Pujol resolved to serve England as a spy. British agents in Madrid, however, rebuffed all his approaches. Exasperated, to get things rolling, Pujol finally volunteered to spy on England for the Germans.

Having effectively established himself as an independent double agent, Pujol set up in Lisbon and began showering the Germans with information gleaned from an ever-growing network of fictional sub-agents. Having never visited the United Kingdom, he relied on a Blue Guide to England along with reference books and magazines from Lisbon’s library. He told his German controller there were men in Glasgow willing to “do anything for a litre of wine.” The German apparently knew no more of Glaswegian drinking habits than did Pujol.
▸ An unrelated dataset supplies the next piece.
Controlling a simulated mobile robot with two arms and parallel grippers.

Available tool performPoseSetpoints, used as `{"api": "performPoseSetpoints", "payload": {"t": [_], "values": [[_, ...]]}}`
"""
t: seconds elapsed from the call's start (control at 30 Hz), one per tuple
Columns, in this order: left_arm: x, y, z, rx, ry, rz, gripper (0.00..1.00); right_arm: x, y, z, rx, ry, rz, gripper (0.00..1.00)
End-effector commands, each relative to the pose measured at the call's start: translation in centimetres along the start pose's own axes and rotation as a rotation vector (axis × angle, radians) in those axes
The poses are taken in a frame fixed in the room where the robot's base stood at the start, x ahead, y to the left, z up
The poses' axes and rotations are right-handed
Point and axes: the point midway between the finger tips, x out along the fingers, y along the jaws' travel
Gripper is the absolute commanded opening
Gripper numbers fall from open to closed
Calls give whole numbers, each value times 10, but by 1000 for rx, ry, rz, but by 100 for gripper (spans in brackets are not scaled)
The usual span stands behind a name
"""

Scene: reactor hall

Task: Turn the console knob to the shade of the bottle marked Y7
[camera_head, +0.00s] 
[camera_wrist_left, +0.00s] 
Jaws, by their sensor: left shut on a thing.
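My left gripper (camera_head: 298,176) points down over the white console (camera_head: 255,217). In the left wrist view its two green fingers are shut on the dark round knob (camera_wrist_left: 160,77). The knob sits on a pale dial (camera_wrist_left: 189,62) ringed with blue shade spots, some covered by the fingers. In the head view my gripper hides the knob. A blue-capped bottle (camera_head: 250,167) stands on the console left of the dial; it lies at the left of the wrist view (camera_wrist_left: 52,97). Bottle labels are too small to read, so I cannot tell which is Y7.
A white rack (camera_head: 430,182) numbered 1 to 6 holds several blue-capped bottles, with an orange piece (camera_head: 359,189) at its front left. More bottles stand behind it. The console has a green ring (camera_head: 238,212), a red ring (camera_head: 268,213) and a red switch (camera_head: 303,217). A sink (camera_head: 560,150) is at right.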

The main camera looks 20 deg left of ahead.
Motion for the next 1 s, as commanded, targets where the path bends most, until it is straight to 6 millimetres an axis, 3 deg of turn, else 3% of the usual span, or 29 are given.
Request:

In April 1942, Pujol finally contacted Britain’s Secret Intelligence Service and moved to London. The service’s Spanish-speaking Tomás Harris became the handler of agent “Garbo.” Together they created an elaborate network of 27 fictional sub-agents with full life stories. Harris and Garbo jointly filed 315 letters. Each ran about 2,000 words and was written in Pujol’s trademark florid, verbose style. The material was so voluminous that the Germans ceased further attempts to establish spies in England.

One message sent in November 1942 cemented Pujol’s credibility with the Germans. Timed to arrive just slightly too late, the message warned that an Allied invasion fleet was headed for the Mediterranean. Despite Operation Torch’s success, the Germans declared the intelligence provided was “magnificent.” By 1944, the Germans believed Pujol was controlling an extensive network of tried, tested and trustworthy agents.
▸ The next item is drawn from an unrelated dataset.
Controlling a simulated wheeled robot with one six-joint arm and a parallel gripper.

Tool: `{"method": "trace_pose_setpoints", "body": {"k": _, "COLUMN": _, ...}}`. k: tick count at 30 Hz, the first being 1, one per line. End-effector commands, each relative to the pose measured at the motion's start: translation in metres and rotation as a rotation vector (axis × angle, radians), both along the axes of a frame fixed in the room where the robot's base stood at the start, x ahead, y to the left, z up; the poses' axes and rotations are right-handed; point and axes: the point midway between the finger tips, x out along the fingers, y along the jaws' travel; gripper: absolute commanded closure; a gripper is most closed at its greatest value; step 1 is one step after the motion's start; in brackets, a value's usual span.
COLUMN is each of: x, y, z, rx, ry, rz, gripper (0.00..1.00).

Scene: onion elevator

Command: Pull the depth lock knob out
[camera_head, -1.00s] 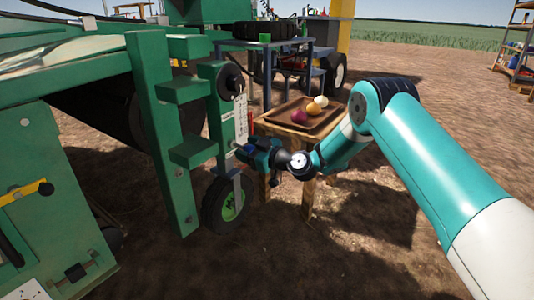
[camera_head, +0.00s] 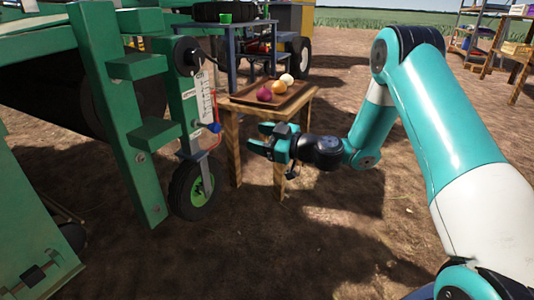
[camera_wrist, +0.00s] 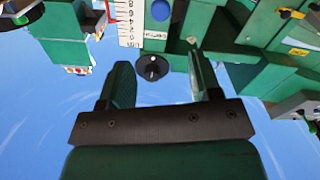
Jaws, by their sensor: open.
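A blue knob (camera_head: 214,128) stands out from the green post of the machine, beside a white scale plate (camera_head: 206,95) and a small red pointer. I take it for the depth lock knob. My gripper (camera_head: 257,139) is open and empty, to the right of the knob and a little lower, with a clear gap between them. In the wrist view the machine appears upside down, with the scale plate (camera_wrist: 126,22) at the top. A round black knob (camera_wrist: 152,67) shows there between my open fingers (camera_wrist: 160,78). A blue round shape (camera_wrist: 160,10) is near the top edge.
A wheel with a green hub (camera_head: 193,190) stands below the post. A wooden table (camera_head: 235,110) is just behind my gripper, with a tray (camera_head: 285,103) of several onions. A black round part (camera_head: 187,56) sits above the scale. Bare soil lies open in front.

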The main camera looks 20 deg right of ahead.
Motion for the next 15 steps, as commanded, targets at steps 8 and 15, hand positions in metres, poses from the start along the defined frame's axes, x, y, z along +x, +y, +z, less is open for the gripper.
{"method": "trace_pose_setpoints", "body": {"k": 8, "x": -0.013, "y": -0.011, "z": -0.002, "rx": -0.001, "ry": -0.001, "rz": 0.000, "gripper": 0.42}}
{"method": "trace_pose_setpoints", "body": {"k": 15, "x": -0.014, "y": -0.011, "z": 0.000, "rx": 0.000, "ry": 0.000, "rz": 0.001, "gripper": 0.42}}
This positioned Garbo perfectly for a masterstroke supporting Operation Fortitude—the deception whereby American General George S. Patton assembled a fake invasion army directed toward Pas-de-Calais, France. Even after D-Day on June 6, Pujol’s messages kept the German high command believing that the Normandy invasion was a ruse. Consequently, two armoured and 19 infantry divisions were held in Pas-de-Calais.

Fearing his double-agent role was in danger of being revealed, Pujol went to ground in September 1944. That December, he was made a Member of the Order of the British Empire. After the war, he moved to Venezuela and died in 1988.

 

Wikimedia

AGENT ARABEL

In 1941, 29-year-old Spaniard Juan Pujol convinced German intelligence officers in Madrid to send him to London to build a network of agents capable of providing critical intelligence. Pujol declared himself a dedicated fascist, ready to die for the Führer’s “new world order.”

After some initial skepticism, Pujol was recruited and code-named “Arabel.” His training consisted largely of a crash course in secret writing, whereby invisible ink messages were hidden in an innocuous letter. Pujol insisted on absolute control over the timing of his contacts with the German controllers because “any leakage…would ruin his cover in England,” as British intelligence officer Tomás Harris put it.

On July 19, 1941, Pujol arrived safely in England. Arabel’s reports were supposed to reach Madrid via the diplomatic mailbag of neutral Spain’s London embassy. Pujol vetoed this system, instead recruiting a civilian airline employee to carry mail to Lisbon and then forward it by regular post. This, Pujol said, avoided the reports passing through British censors. From Madrid, his intelligence was passed to Berlin and found to be “substantial and plausible.”

In November 1942, warned by his sub-agent working on the Clyde docks in Glasgow, Pujol sent an airmail message that an amphibious invasion force with ships painted in Mediterranean camouflage had just left the harbour. The message was delayed and Operation Torch’s landings in North Africa succeeded. Although sorry the intelligence “arrived too late,” the Germans said that Pujol’s “last reports were magnificent.”

Knowing an Allied invasion of France was coming, Pujol was pressed for information. Between January 1944 and D-Day, Arabel—now reporting by wireless—sent 500 messages—four a day. With 27 “agents” under command, Pujol’s reports detailed a massive invasion buildup.

On June 5, Arabel warned his German wireless contact to stand by for an urgent message at 3 a.m. on June 6. When the German failed to be manning his set at the established time, Pujol raged: “I cannot accept excuses or negligence. Were it not for my ideals, I would abandon the work.” Three days later, he advised Germany that the Normandy invasion was a ruse. The real strike would be delivered by First U.S. Army Group at Pas-de-Calais.

On July 29, 1944, Germany awarded Pujol an Iron Cross, via radio. He expressed “humble thanks” for the honour of which he was “unworthy.” In September 1944, Pujol went underground for fear of arrest. But his fictional network of agents continued to provide intelligence the Germans valued until war’s end.